What is LegacyCodeBench?
LegacyCodeBench is the benchmark designed to evaluate how well AI systems can understand and document decades-old legacy software, especially COBOL.
Modernization fails not because conversion is hard, but because the business rules, the intent, the quiet rules are buried inside the legacy code.
You can’t modernize what you don’t understand. Yet no one measures whether AI actually understands these systems. That’s why LegacyCodeBench tests whether AI can accurately extract and explain that knowledge.
What LegacyCodeBench Measures
LegacyCodeBench evaluates two core capabilities:
- Documentation Quality — Can AI explain the program clearly?
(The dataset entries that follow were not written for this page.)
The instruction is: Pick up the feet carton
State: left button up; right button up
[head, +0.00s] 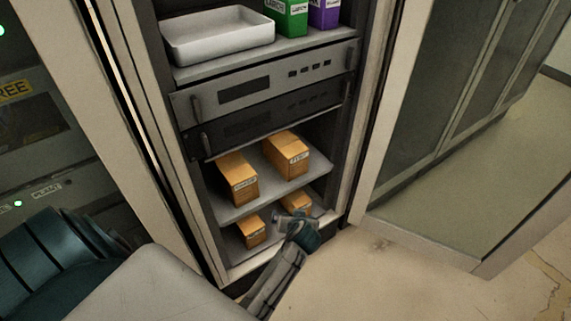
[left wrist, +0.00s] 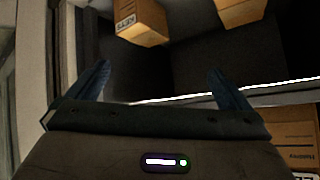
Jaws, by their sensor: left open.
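Several orange-brown cartons stand on two low shelves of the open rack in the head view. The upper-shelf right carton (head: 287,153) has a short white label that may read FEET, but the print is too small to be sure. The upper-shelf left carton (head: 238,178) has a longer label. Below are a lower left carton (head: 251,232) and a lower right carton (head: 296,201), partly hidden by my left gripper (head: 290,222). In the left wrist view my left gripper (left wrist: 165,88) is open with nothing between its fingers. A labelled carton (left wrist: 140,20) is beyond it. My right gripper is not in view.
Rack units with handles (head: 265,90) sit above the cartons. A white tray (head: 218,38), a green box (head: 288,17) and a purple box (head: 325,13) are on the top shelf. The rack's frame bounds both sides. Open floor (head: 410,280) lies at right.

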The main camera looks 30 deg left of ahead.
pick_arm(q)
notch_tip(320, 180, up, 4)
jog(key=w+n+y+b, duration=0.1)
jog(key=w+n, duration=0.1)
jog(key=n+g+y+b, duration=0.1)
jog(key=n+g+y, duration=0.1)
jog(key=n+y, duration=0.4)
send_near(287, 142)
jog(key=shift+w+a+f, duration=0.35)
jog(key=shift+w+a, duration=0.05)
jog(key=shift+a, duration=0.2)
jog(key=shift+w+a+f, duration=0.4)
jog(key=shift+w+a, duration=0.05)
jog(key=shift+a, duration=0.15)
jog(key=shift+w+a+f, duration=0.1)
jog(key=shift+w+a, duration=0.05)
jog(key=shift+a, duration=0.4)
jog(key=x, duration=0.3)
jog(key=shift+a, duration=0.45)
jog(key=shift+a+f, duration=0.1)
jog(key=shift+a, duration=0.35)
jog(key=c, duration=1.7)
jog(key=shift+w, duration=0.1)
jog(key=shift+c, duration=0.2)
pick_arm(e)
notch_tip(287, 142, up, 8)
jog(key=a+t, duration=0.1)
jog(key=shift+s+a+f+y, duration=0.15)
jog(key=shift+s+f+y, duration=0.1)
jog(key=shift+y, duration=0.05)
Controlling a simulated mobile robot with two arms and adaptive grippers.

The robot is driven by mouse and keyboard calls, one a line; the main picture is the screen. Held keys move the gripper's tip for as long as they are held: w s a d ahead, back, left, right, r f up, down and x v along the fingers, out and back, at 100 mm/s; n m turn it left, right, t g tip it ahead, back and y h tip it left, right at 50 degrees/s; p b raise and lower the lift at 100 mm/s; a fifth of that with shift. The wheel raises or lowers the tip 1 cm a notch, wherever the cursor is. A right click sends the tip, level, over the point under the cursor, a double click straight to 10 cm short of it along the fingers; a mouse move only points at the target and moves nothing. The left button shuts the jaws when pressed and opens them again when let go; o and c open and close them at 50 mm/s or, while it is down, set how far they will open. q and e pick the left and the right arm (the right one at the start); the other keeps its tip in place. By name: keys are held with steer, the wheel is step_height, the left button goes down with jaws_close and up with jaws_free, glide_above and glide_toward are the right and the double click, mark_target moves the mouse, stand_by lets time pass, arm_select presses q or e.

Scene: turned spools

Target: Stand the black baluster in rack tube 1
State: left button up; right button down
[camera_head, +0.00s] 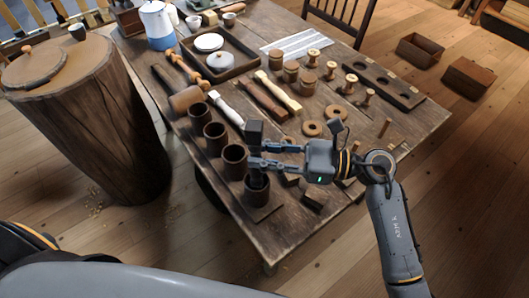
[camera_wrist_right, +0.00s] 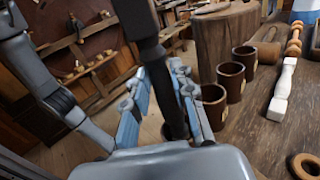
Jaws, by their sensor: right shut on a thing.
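The black baluster (camera_head: 254,132) stands roughly upright in my right gripper (camera_head: 250,155), which is shut on its shaft. In the right wrist view the dark baluster (camera_wrist_right: 148,50) passes between the fingers (camera_wrist_right: 165,105). Its lower end is over or in the mouth of the nearest rack tube (camera_head: 257,196); how deep it reaches I cannot tell. The rack's other brown tubes (camera_head: 234,163), (camera_head: 215,141), (camera_head: 200,118) stand in a row behind, open at the top. Tube numbers are not readable. My left gripper is not in view.
A white baluster (camera_head: 226,107) lies right of the tubes, also in the wrist view (camera_wrist_right: 282,90). Other spindles, spools and rings (camera_head: 312,129) lie on the table. A large stump (camera_head: 85,125) stands left.

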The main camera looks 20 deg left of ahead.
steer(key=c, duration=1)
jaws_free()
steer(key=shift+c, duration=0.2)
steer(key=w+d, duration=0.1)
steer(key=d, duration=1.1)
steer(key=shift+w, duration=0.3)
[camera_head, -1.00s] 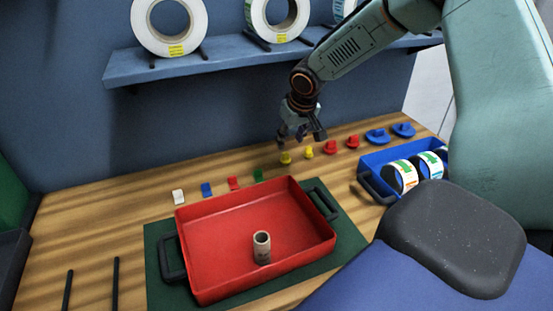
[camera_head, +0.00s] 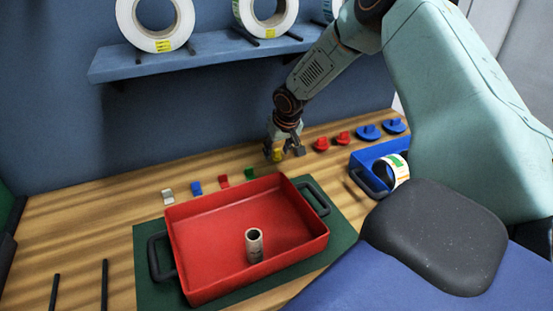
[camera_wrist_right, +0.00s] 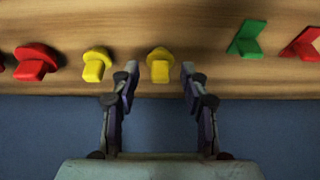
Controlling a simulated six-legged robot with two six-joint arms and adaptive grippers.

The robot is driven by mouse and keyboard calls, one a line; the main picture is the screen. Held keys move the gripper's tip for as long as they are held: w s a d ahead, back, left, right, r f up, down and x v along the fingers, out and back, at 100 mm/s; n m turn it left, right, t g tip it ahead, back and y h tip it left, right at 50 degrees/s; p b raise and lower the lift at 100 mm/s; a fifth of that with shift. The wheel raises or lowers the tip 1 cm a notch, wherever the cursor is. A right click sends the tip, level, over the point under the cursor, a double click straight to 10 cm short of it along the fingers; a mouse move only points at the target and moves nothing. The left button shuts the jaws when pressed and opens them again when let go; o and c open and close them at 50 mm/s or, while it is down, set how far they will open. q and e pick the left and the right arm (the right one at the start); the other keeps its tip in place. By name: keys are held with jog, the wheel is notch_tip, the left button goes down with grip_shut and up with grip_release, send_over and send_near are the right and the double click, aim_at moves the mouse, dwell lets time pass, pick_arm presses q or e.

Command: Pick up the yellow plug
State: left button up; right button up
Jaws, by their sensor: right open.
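Two yellow plugs stand on the wooden bench in the right wrist view. One yellow plug (camera_wrist_right: 160,66) is between the open fingertips of my right gripper (camera_wrist_right: 159,70), with a gap on each side. The other yellow plug (camera_wrist_right: 96,65) is just outside the left finger. In the head view my right gripper (camera_head: 287,150) is low over the row of plugs. One yellow plug (camera_head: 277,155) shows partly behind its fingers there; the other is hidden. My left gripper is not in view.
Red plugs (camera_head: 321,144) and blue plugs (camera_head: 368,132) stand to the right; a green clip (camera_head: 251,173) is to the left. A red tray (camera_head: 228,206) with a cardboard core (camera_head: 254,245) is in front. A shelf (camera_head: 200,61) with label rolls is above.

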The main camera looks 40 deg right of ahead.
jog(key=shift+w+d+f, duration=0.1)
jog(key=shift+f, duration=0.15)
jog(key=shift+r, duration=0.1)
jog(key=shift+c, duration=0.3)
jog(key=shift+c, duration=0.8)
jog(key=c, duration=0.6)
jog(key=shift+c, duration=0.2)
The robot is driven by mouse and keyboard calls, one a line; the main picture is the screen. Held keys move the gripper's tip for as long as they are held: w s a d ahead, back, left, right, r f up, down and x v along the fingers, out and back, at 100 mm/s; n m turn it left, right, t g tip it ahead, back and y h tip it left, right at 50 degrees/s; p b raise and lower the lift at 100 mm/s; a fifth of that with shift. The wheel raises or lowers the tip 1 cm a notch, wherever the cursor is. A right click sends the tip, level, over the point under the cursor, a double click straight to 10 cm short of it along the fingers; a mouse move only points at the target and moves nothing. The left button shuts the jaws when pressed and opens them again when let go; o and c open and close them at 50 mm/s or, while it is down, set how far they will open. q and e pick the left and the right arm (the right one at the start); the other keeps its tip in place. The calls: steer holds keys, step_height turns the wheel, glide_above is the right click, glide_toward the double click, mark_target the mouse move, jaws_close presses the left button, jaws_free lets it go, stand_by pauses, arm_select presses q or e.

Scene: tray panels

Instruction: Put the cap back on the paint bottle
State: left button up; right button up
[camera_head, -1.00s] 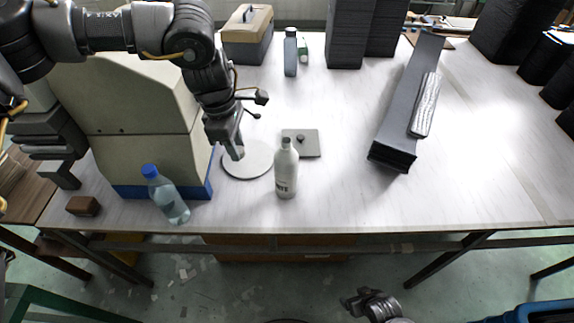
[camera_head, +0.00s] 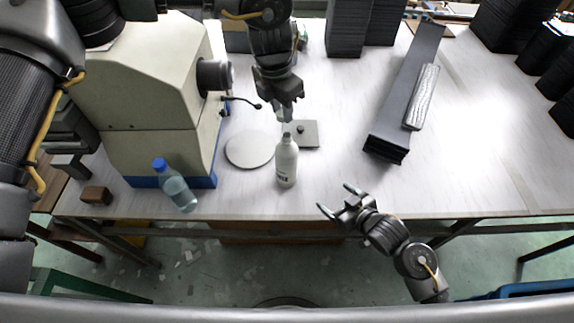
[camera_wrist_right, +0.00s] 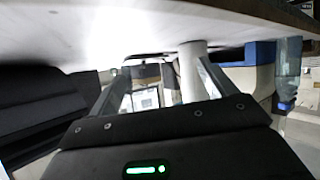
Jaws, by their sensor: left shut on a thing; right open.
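The white paint bottle (camera_head: 287,163) stands upright on the table, its neck open at the top. My left gripper (camera_head: 285,114) is just behind and above the bottle's neck. It is shut on a small pale piece, apparently the cap (camera_head: 284,114), mostly hidden by the fingers; it looks apart from the bottle. My right gripper (camera_head: 338,200) is open and empty, to the right and front of the bottle, near the table's front edge. In the right wrist view the bottle (camera_wrist_right: 192,68) shows ahead, between the open fingers.
A grey square plate with a dark knob (camera_head: 308,140) lies behind the bottle, and a round pale disc (camera_head: 248,150) lies to its left. A long dark tray panel (camera_head: 405,95) lies right.

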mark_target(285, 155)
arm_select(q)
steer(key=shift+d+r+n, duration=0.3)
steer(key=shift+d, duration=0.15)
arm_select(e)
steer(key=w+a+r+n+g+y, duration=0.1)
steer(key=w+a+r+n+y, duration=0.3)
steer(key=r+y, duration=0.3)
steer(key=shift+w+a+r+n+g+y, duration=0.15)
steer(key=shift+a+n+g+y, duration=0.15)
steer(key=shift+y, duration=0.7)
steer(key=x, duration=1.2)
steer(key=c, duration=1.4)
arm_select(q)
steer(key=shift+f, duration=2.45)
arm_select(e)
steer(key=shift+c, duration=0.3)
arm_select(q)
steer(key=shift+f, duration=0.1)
- Program Understanding — Can AI extract the structure of the system?
Why Understanding Matters
Modernization projects often rush into COBOL→Java translation, automated refactoring, or AI code generation without first understanding:
- How the system works
- What the business rules mean
- Why exceptions exist
- What domain logic must not break
This lack of understanding leads to failed migration.
Documentation Tasks
Explain business purpose, rules, edge cases, and data structures for legacy programs.
Understanding Tasks
Extract dependency graphs, business rules, and data flows. Scored via F1 precision/recall.
Evaluation
50% documentation + 50% understanding. Weighted metrics with expert validation.
Methodology Highlights
- Hand-curated tasks from open source, synthetic, and anonymized enterprise COBOL.
- Deterministic scoring scripts inside Docker to ensure reproducibility.
- Reference documentation created by COBOL experts with inter-annotator agreement ≥ 0.80.
- Leaderboards updated via CLI submissions.